Corporate risk managers see their insurance broker as an extension of their own company—a member of the team whose skills are heavily depended upon in areas like claims and loss-control.
Here, three risk-management experts speak to NU about what they want and expect from their brokers.
Belinda Sharp Kitts
Vice President/Human Resources
Ruby Tuesday Inc.
“As a general rule, a broker should do for you what you do not have the staff or expertise to do for yourself. They need to maintain relationships with underwriters to know which insurer would be most appropriate for the business’ risk.
“For example, we self-administer a lot of our claims. Not all insurers are comfortable with that, and it would take me a lot of time to figure that out on my own.
“When dealing with the public, you will have claims, and [incidents] occasionally make it into the press. So how your broker helps when the claim is presented is where the rubber meets the road. You need an advocate to the carrier and you need guidance so you don’t have missteps—especially in a public situation.
“Our brokers have also made suggestions for the restaurants to keep employee and customer injuries down. One suggestion was using a floor cleaner that could prevent slips and falls.
“And benefit programs [our brokers] offer have helped. The latest was pain management. We discovered that there are certification standards for pain-management physicians. We also found out that we weren’t sending our employees to that type of physician. When we made that change, we identified some claims we were able to close.”
Komatsu America Corp.
“My brokers act as my second set of eyes, an extension of my risk-management department—and I want teammates who have expertise I can rely on.
“Further, I look for a broker by line of coverage. The ‘jack of all trades’ broker isn’t for me. And you have to like the people you work with. You work with these people so much, this isn’t just about placing policies—that’s the easy part. It’s about the rest of the year when they’re not placing policies.
“Everyone expects an immediate response. And when you have a claim—and we do—some are quick and easy, and some are complex. On each different type of claim that comes in, I have a claims advocate to go to: a specific Cargo person, a specific Property person, a specific Liability person, a specific Workers’ Comp person and a specific Executive Liability person.”
And what advice does Templeton—a former broker herself—have for other risk managers about maximizing a broker relationship?
Find a brokerage partner, she says, that will allow you to “customize your program and put the [broker] expert in place you need for a specific situation. Look at your program and the largest exposures and tailor it around those.
“You especially want someone with technical ability to negotiate on your behalf so you can obtain specialized or manuscript policies to cater coverage to you.

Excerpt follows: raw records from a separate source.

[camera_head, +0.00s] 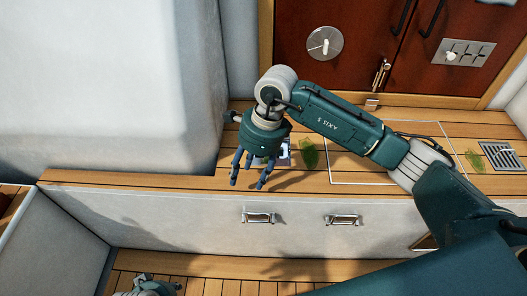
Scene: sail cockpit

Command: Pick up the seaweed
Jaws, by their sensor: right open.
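A green clump of seaweed (309,153) lies on the wooden bench top, just right of my right gripper. A second green clump of seaweed (474,160) lies further right, near the grate. My right gripper (248,184) is open with its fingers pointing down near the bench's front edge. It looks empty and apart from the seaweed. Part of my left arm's end (147,287) shows at the bottom left edge; its fingers cannot be made out.
A small pale and dark item (285,152) sits partly hidden behind my right gripper. A metal grate (503,155) is set in the bench at right. Dark red doors (345,45) stand behind. Drawer handles (258,217) stick out of the white front below.

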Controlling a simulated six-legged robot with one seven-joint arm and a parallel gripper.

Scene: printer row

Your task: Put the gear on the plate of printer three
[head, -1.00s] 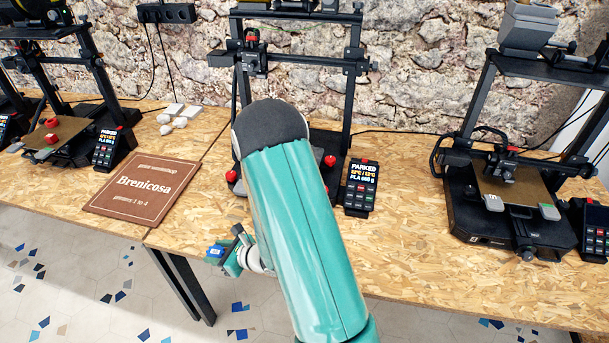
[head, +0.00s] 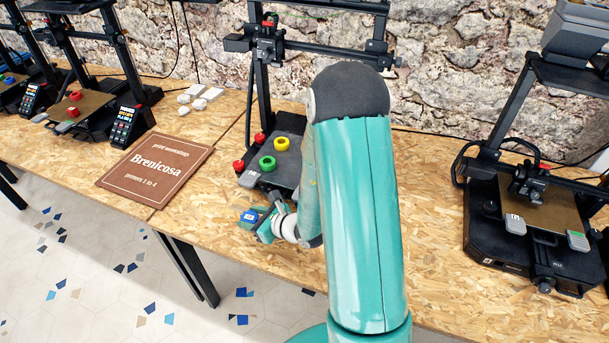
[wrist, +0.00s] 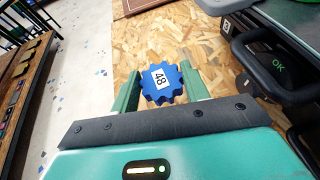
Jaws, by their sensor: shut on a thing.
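A blue gear (wrist: 160,82) with a white label reading 48 is between the fingers of my gripper (wrist: 162,90). My gripper is shut on it. In the head view the gear (head: 249,215) is in my gripper (head: 262,222), at the table's front edge, just in front of the middle printer. The middle printer's dark plate (head: 287,171) carries a green ring (head: 267,163) and a yellow ring (head: 281,144); my arm hides its right part. The right printer's brown plate (head: 545,212) holds no printed part that I can see.
A brown Brenicosa sign (head: 155,170) lies left of the middle printer. A printer with red parts on its tan plate (head: 88,104) stands further left, with another at the far left edge. White pieces (head: 200,95) lie behind the sign. Bare table (head: 425,190) lies between the middle and right printers.

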“While securing the best rates is important, when it comes to large risk-management accounts, it’s not about rates. [Brokers] trying to get my business by selling me that they can save me 20 percent? They don’t know my business—and I question whether they know theirs.”
Director of Risk Management
Red Robin International Inc.
“Our broker is an extension of us. They understand our business, our culture and our philosophies.
“[Our broker] has a lot of expertise in safety at the restaurant level. They do a good job modeling our catastrophic exposures, because we’re so spread out. It helps us determine what our limits should be.
“They also give us resources, information and safety training—anything we ask. They know that everybody is extremely busy, and doing more with less, so they understand they have to add value to what we do each and every day.
“We have been with our broker going on eight years. A few years ago we went out to the market and looked at other brokers to make sure we were getting the best service and value, and we decided to stay. They continue to do a great job.”